Leia a coluna de Erick Pereira deste sábado 14
Erick Pereira
14/09/2024 | 05:10

Não é de hoje que todo mundo, e desde cedo, mente. A mentira é mecanismo intrínseco às estratégias evolucionárias de sobrevivência e, na dependência das circunstâncias, suas várias faces permitem sua leitura como mal de alto ou baixo risco, necessário ou a ser evitado, pois oponível à moralidade ou ao pacto social. Enfim, um instrumento com muitas tipologias e perspectivas, indissociável da esfera relações humanas, onde se posta a política.

Apesar de sua universalidade, apenas os cautelosos conseguem distinguir mentiras em meio às cada vez mais sofisticadas estratégias de poder. Nos jogos políticos, a tipologia dos mentirosos varia dos “profissionais”, cujas mentiras têm coerência e propósito, até os “habituais”, que as transformam em prática usual e carente de escrúpulos e proporção. Percebe-se, nos dias de hoje, a forma despudorada e habitual com que se mente, com a devida aquiescência da outra parcela de mentirosos menos afoitos.

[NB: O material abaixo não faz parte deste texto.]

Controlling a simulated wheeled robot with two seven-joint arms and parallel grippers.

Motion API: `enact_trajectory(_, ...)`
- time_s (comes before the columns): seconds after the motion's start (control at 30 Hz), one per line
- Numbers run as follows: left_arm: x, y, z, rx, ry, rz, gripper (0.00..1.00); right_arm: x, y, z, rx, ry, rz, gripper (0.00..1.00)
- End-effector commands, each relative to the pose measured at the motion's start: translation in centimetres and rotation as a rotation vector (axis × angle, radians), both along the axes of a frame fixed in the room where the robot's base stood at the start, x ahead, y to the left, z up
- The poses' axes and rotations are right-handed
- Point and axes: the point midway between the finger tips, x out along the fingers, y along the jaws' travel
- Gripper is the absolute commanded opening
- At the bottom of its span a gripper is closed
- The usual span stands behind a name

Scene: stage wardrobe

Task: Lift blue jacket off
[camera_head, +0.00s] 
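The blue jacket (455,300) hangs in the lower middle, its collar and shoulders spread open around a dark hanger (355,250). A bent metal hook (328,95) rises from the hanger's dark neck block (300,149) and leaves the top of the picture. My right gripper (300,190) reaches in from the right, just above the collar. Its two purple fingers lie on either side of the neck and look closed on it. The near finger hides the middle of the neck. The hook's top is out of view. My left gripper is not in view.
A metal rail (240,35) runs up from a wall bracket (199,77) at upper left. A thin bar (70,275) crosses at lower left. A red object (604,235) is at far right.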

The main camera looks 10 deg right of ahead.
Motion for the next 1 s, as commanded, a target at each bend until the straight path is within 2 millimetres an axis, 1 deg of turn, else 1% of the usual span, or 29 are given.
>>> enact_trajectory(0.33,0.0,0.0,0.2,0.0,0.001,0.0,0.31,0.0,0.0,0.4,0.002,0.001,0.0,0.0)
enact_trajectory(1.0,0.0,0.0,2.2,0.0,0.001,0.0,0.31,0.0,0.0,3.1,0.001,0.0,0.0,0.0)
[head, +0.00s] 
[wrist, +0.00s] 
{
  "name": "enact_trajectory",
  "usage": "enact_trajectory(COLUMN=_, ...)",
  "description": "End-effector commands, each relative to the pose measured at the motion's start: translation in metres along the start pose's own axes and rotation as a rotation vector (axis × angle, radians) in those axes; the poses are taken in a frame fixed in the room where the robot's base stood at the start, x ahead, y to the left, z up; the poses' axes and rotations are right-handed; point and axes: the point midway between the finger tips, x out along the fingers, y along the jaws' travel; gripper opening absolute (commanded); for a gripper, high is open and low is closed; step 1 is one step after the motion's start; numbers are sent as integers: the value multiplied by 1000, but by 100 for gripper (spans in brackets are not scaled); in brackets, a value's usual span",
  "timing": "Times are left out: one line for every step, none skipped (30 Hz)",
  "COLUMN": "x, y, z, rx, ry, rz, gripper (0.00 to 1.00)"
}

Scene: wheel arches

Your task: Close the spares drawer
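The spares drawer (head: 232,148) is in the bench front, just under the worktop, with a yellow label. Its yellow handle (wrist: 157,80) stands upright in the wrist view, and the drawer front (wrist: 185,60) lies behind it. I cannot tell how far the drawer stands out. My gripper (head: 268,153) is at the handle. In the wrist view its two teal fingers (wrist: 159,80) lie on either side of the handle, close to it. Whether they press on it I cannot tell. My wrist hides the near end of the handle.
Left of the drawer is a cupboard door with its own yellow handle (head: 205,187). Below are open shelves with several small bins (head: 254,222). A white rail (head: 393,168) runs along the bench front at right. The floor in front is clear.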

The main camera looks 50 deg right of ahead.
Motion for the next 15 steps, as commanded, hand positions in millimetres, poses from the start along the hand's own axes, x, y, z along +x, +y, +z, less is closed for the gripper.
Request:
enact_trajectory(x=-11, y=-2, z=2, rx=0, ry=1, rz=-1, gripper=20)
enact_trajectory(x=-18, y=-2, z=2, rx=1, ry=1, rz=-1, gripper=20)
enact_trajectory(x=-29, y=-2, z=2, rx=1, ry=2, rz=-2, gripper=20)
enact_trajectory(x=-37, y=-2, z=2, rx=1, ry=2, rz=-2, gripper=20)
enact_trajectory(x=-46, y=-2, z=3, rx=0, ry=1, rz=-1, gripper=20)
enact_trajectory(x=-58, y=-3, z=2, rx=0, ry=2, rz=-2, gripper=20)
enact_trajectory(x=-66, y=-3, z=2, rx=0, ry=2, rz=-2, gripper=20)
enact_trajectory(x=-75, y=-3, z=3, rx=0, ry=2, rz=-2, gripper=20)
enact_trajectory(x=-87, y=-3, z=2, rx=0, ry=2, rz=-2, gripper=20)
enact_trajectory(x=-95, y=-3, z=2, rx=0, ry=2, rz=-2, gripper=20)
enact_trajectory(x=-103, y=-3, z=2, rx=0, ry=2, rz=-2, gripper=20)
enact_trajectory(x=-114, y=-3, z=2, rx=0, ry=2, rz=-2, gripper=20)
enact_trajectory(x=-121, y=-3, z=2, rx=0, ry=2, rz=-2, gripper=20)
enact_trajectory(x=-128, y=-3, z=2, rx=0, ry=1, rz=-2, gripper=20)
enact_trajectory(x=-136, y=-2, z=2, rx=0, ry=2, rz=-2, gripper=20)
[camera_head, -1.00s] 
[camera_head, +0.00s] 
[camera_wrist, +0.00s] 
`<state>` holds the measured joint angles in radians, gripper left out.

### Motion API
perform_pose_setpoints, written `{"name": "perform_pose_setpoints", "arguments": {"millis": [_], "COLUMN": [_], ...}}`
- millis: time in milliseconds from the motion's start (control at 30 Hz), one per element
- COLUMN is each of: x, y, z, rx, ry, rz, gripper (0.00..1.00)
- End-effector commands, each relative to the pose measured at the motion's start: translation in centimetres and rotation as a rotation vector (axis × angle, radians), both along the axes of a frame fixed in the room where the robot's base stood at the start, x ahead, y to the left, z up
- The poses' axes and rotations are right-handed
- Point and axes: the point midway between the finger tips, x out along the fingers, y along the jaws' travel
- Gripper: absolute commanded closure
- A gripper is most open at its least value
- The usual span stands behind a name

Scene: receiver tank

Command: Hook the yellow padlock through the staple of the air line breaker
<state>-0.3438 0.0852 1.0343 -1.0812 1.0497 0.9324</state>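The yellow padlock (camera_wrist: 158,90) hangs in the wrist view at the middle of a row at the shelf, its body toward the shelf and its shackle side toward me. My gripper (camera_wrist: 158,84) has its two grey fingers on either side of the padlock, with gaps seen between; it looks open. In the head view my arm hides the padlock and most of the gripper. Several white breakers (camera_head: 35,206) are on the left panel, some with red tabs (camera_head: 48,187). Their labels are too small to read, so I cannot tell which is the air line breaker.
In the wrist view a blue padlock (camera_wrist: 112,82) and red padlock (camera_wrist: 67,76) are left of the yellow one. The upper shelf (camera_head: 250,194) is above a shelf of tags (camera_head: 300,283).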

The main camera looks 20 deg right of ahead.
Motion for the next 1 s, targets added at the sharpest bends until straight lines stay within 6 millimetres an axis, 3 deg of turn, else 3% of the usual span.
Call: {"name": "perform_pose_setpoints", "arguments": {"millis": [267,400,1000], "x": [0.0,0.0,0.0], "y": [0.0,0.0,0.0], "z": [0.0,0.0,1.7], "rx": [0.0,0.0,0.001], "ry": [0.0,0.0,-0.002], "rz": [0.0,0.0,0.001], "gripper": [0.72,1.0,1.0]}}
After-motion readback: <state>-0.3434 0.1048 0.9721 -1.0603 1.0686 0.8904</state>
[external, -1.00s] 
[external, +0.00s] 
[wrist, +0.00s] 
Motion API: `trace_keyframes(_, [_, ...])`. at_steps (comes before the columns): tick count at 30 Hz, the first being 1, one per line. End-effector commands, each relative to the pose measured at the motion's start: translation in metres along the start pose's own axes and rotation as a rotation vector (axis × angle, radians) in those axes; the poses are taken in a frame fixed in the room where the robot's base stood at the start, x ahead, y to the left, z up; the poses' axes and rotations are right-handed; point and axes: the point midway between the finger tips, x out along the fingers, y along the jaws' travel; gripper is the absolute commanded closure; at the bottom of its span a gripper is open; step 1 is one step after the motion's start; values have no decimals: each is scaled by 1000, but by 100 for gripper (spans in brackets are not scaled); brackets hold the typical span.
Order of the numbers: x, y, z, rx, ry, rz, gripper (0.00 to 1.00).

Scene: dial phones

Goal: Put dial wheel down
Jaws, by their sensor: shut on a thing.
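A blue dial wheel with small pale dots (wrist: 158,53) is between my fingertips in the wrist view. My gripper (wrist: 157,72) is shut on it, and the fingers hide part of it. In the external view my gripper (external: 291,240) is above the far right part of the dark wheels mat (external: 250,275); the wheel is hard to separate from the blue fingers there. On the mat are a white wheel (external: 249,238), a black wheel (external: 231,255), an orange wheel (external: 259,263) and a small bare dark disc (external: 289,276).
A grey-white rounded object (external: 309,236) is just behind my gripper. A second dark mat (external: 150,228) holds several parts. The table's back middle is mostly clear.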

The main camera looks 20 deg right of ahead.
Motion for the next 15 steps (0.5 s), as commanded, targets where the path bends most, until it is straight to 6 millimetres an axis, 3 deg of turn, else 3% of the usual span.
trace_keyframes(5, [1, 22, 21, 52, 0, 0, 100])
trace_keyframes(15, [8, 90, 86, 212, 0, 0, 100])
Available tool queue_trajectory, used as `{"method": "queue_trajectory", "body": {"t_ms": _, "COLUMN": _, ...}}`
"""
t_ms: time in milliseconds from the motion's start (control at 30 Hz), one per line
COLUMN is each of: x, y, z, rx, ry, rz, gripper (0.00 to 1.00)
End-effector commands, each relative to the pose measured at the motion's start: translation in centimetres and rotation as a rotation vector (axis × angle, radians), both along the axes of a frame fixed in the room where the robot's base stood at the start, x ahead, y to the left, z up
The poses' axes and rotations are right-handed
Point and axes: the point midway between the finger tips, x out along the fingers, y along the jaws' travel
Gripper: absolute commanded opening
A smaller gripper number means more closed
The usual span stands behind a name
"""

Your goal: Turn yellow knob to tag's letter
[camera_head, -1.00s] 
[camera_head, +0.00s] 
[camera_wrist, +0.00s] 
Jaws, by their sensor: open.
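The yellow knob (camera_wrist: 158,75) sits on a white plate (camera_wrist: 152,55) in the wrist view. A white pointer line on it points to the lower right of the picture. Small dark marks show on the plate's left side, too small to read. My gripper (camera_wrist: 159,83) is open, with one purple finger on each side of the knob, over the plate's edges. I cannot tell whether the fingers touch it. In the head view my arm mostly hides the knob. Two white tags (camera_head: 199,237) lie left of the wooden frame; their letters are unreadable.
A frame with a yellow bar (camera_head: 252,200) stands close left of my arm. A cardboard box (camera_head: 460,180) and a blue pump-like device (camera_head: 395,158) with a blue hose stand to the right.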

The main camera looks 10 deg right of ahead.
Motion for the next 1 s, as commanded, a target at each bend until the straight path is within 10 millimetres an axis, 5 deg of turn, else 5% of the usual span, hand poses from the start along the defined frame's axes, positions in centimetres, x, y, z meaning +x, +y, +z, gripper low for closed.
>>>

A cada eleição, alguém se destaca pela façanha de se passar por autêntico, antissistema ou salvador da pátria espoliada, embora muitos percebam se tratar de mais um ilusionista dotado de elasticidade moral suficiente para se adaptar aos desafios que exigem repressão de escrúpulos, sem que sejam desacreditados seus poderes de persuasão e agregação. Exemplo maior é Pablo Marçal, criador de lucrativos produtos digitais e autodenominado futuro candidato à presidência da República. Ao abusar de estratégias de propagação de trechos de seu material por uma rede monetizada de cortadores de vídeos, tem conseguido multiplicar seguidores e angariar a adesão de uma leva de incautos rumo à prefeitura da cidade de São Paulo.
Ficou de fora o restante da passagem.